上述代码已经详尽第阐述了PrePass(深度通道)的绘制过程。关于从FMeshDrawCommand到RHICommandList需要补充以下说明:
每个Pass都会执行类似上面的过程,同一帧会执行多次,但并不是所有的Pass都会开启,可通过view的PassMask动态开启和关闭。
DispatchDraw和SubmitMeshDrawCommandsRange特意采用了扁平化的数组,并且考虑了以下因素:
TChunkedArray<FMeshDrawCommand> MeshDrawCommands;
typedef TArray<FVisibleMeshDrawCommand, SceneRenderingAllocator> FMeshCommandOneFrameArray;
TArray<FMeshDrawShaderBindingsLayout, TInlineAllocator<2>>ShaderLayouts;
typedef TArray<FVertexInputStream, TInlineAllocator<4>>FVertexInputStreamArray;
const int32 NumInlineShaderBindings = 10;
只通过可见性集合就可以方便快捷地划分FVisibleMeshDrawCommand的数组,以便扁平化地将向多线程系统TaskGraph提交FMeshDrawCommand绘制指令。

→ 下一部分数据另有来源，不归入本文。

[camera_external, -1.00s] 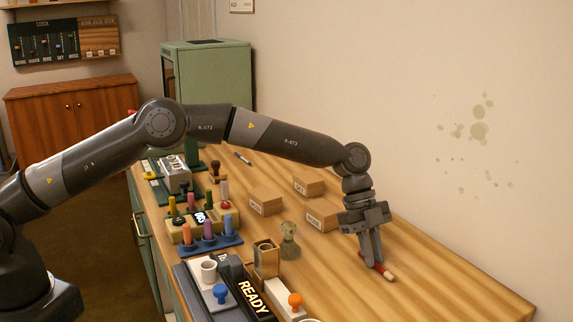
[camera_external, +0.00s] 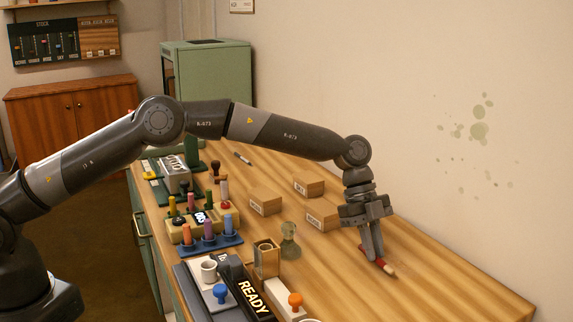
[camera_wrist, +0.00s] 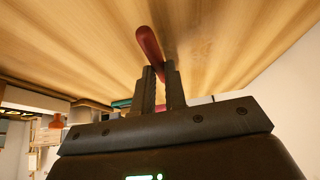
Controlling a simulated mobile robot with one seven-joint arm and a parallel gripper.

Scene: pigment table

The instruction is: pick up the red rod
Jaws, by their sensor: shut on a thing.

通过对FMeshDrawCommand列表的排序和增加StateCache减少向RHICommandList提交的指令数量,减少RHICommandList转换和执行的负载。增加这个步骤后,Fortnite可以减少20%的RHI执行时间。
缓存一致性的遍历。紧密地打包FMeshDrawCommand,轻量化、扁平化且连续地在内存中存储SubmitDraw所需的数据,可以提升缓存和预存取命中率。
将MeshDrawCommandPasses转成RHICommandList的命令时支持并行模式,并行的分配策略只是简单地将地将数组平均分成等同于工作线程的数量,然后每个工作线程执行指定范围的绘制指令。这样做的好处是实现简单快捷易于理解,提升CPU的cache命中率,缺点是每个组内的任务执行时间可能存在较大的差异,这样整体的执行时间由最长的一组决定,势必拉长了时间,降低并行效率。针对这个问题,笔者想出了一些策略:
当然以上策略会增加逻辑复杂度,也可能降低CPU的cache命中率,实际效果要以运行环境为准。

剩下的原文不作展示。